Giving our life will certainly mean something different to each of us.  It might mean surrendering your ego, or your will, or your need to be right or in control.  It means giving up whatever you prize most for the love of God.  It could involve making a sacrifice of time, talent, or treasure, but one thing is for certain: when you love, it can no longer be all about you.  The one who loves Jesus will do his commands, to love others as he has loved us - freely, abundantly, sacrificially.  Somewhere along the way, we realize the impossibility of trying to love God and live for ourselves at the same time, and that’s the point where we surrender, we give our lives, if you will, not just part of our lives, but our whole lives over to God.

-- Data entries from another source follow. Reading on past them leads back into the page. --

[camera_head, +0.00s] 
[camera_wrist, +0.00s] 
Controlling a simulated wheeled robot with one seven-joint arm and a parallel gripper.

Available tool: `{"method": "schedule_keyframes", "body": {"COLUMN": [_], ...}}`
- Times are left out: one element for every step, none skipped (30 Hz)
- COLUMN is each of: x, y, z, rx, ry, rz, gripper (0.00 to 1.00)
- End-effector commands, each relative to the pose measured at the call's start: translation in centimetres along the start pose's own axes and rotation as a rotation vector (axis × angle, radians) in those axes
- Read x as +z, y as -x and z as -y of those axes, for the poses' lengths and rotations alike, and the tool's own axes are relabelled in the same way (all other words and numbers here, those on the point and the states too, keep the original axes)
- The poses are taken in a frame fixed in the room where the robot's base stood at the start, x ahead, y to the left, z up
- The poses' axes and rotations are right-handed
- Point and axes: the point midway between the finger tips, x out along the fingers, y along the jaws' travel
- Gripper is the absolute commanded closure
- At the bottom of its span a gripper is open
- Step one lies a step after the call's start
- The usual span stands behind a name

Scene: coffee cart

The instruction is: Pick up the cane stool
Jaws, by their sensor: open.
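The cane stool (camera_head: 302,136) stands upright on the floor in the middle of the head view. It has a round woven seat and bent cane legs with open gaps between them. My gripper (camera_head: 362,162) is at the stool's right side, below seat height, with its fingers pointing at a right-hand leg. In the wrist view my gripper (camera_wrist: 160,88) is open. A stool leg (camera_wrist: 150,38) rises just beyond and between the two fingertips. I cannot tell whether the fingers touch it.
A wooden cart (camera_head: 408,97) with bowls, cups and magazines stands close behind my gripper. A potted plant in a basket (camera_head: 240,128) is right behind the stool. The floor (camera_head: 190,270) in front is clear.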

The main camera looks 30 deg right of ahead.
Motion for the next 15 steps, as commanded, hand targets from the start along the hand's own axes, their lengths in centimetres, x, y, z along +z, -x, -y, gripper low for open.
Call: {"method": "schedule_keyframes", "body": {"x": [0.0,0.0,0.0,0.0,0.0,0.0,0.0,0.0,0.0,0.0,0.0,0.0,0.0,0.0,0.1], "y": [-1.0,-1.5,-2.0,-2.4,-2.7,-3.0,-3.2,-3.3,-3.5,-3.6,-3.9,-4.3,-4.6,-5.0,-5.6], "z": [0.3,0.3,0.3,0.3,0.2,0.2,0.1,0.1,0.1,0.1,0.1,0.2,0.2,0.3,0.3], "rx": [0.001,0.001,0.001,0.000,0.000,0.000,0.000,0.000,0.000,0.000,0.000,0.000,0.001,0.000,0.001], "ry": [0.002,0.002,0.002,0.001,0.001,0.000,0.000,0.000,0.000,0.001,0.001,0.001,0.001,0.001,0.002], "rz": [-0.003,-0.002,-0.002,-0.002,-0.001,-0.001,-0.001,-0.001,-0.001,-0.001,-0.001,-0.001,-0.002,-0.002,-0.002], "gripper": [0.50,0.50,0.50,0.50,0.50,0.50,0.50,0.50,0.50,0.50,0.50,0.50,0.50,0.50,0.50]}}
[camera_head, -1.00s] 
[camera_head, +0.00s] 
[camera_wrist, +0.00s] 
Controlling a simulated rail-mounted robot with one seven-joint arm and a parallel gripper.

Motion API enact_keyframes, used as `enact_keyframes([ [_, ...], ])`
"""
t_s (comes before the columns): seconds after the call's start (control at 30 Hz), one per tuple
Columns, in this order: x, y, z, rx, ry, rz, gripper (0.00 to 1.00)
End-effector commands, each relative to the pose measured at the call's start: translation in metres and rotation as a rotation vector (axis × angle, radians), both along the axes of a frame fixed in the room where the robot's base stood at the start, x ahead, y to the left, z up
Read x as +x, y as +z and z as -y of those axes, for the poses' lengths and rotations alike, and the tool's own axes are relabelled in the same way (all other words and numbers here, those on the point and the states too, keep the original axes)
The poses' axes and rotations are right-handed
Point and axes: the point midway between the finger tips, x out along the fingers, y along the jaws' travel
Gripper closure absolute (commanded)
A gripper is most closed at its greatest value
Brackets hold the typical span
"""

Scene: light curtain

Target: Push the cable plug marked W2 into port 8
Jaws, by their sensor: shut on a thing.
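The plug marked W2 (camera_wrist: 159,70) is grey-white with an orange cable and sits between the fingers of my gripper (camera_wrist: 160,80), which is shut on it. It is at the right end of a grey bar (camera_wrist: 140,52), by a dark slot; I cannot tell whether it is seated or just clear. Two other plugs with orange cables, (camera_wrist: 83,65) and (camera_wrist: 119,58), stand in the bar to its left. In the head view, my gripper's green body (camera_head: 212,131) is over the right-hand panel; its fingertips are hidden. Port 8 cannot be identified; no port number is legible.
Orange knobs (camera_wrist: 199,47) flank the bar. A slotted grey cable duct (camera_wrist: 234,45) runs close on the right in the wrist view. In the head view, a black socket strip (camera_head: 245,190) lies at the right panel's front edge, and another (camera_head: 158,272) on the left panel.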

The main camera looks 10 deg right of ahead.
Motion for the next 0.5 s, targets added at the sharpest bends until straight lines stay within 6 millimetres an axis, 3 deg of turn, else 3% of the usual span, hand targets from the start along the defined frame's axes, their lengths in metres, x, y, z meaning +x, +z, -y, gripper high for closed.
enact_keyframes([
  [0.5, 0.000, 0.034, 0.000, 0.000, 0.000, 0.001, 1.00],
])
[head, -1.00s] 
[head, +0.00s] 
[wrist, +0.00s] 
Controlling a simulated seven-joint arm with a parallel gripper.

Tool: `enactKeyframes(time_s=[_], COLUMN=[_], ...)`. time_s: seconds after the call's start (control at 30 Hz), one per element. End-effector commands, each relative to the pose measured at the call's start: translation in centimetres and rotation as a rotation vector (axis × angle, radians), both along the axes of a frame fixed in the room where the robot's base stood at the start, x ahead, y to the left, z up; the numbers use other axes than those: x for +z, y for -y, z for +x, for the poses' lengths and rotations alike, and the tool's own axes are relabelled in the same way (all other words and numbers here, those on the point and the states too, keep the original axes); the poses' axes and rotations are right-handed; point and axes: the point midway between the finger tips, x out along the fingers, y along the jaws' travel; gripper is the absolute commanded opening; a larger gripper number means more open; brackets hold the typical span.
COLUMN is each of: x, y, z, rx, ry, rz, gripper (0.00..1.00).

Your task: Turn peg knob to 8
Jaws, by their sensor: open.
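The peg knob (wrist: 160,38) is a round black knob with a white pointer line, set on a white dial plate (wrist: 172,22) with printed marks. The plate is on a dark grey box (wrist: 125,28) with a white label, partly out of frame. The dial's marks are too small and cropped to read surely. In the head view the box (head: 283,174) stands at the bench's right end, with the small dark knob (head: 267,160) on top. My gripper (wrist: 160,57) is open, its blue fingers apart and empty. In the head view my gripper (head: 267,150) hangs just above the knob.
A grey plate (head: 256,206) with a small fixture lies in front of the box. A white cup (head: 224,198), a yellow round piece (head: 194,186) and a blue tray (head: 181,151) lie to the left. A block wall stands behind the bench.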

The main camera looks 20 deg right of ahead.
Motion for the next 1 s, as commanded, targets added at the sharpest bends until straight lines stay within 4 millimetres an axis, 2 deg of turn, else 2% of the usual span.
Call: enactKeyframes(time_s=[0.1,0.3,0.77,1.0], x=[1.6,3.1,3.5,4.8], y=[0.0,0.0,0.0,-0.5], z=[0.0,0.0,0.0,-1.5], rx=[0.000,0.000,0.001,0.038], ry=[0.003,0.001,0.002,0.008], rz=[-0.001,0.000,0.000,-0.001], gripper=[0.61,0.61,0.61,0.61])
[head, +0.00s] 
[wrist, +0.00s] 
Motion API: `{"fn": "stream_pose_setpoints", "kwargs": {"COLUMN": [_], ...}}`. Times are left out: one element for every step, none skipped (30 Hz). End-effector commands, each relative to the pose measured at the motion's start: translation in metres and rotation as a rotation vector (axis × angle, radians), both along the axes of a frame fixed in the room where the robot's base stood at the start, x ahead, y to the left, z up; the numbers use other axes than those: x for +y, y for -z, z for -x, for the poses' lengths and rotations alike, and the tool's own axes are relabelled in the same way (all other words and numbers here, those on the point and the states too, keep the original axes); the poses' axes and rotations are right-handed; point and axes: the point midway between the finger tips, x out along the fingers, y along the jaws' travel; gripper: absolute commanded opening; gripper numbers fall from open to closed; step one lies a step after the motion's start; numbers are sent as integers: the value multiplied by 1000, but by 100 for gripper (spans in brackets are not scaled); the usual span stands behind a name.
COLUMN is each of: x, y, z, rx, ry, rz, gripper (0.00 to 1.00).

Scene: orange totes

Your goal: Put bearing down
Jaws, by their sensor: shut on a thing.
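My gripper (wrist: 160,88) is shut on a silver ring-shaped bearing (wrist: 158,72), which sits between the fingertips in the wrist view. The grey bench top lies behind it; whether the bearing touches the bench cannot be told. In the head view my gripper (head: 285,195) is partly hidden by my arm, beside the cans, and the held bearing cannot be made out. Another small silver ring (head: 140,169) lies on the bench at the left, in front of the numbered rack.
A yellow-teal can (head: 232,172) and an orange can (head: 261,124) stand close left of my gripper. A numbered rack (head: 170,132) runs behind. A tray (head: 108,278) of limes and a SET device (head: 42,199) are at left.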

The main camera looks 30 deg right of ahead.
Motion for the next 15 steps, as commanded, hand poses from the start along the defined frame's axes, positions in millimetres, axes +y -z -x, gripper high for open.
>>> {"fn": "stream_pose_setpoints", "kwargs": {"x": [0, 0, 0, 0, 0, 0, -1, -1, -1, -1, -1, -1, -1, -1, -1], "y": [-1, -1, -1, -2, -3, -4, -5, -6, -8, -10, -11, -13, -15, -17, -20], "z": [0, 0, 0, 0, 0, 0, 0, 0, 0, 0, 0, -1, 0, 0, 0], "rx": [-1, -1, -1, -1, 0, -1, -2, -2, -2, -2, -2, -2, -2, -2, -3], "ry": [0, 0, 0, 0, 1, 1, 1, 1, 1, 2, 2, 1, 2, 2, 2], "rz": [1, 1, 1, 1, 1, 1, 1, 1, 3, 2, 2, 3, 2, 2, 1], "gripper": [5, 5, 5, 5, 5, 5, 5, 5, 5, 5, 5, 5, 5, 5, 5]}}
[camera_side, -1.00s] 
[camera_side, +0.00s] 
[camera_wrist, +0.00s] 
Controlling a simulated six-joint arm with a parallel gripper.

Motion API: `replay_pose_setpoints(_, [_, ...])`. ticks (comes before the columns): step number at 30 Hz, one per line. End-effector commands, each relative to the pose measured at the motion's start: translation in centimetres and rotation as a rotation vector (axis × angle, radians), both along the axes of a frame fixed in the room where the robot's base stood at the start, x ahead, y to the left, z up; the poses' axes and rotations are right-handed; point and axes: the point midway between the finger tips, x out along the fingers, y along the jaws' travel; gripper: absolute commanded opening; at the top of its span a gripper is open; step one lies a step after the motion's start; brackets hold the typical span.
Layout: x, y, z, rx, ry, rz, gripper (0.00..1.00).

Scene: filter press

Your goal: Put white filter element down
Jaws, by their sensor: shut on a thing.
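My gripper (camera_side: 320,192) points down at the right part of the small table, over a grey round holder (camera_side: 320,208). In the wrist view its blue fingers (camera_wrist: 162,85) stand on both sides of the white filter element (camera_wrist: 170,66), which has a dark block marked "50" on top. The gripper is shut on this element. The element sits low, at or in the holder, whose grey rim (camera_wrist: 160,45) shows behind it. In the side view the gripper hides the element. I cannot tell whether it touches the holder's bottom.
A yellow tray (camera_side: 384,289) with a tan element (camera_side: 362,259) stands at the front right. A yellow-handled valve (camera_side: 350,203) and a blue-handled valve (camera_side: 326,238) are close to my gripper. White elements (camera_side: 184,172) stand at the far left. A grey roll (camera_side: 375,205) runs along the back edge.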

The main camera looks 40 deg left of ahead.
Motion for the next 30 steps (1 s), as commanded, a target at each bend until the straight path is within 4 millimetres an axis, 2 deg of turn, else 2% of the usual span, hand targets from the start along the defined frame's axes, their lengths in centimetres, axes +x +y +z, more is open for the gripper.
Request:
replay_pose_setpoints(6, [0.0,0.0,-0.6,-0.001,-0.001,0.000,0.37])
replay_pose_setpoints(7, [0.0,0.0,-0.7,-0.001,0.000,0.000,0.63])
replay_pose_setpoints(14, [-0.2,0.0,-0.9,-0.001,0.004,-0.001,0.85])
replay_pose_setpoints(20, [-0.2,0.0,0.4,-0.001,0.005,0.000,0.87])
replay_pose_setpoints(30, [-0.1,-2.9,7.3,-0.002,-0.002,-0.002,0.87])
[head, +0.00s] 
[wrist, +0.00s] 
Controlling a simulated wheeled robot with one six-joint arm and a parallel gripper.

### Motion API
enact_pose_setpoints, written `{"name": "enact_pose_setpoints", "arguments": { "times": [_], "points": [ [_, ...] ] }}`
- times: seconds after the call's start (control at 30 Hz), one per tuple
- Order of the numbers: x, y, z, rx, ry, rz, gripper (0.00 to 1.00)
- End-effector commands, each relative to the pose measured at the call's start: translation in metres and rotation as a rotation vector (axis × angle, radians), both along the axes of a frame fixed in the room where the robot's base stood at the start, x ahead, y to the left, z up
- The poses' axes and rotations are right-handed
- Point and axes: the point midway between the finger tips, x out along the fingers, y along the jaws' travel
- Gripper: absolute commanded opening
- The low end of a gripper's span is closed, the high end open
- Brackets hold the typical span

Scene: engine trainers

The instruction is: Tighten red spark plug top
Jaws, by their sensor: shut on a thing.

There’s that old hymn we sing sometimes that says, “I surrender all.”  It doesn’t say “I surrender half” or  “I surrender part” or “I surrender some.”  It says “I surrender all.”   Doing that is a way of laying down our life at the feet of Jesus and saying, “This belongs to you now.  Do what you want in me and with me.  I want to abide in your love and live in your grace; I want your joy to be in me and my joy to be made complete.  I hold no part of myself back, but I freely give all of me.”

But then what?  Jesus’ instruction is simple: “Go and bear fruit, fruit that will last (v. 16).  Jesus hints that are two kinds of fruit we can cultivate - fruit that lasts or fruit that rots.  Which one we produce is determined by the soil in which we are planted.  We are what we eat, and what goes in determines what is produced.

Remember, root determines fruit.  Say that with me. Root determines fruit.

If the root is love, then the fruit is love – say that with me: if the root is love, then the fruit is love, and friends, that is always the fruit that lasts.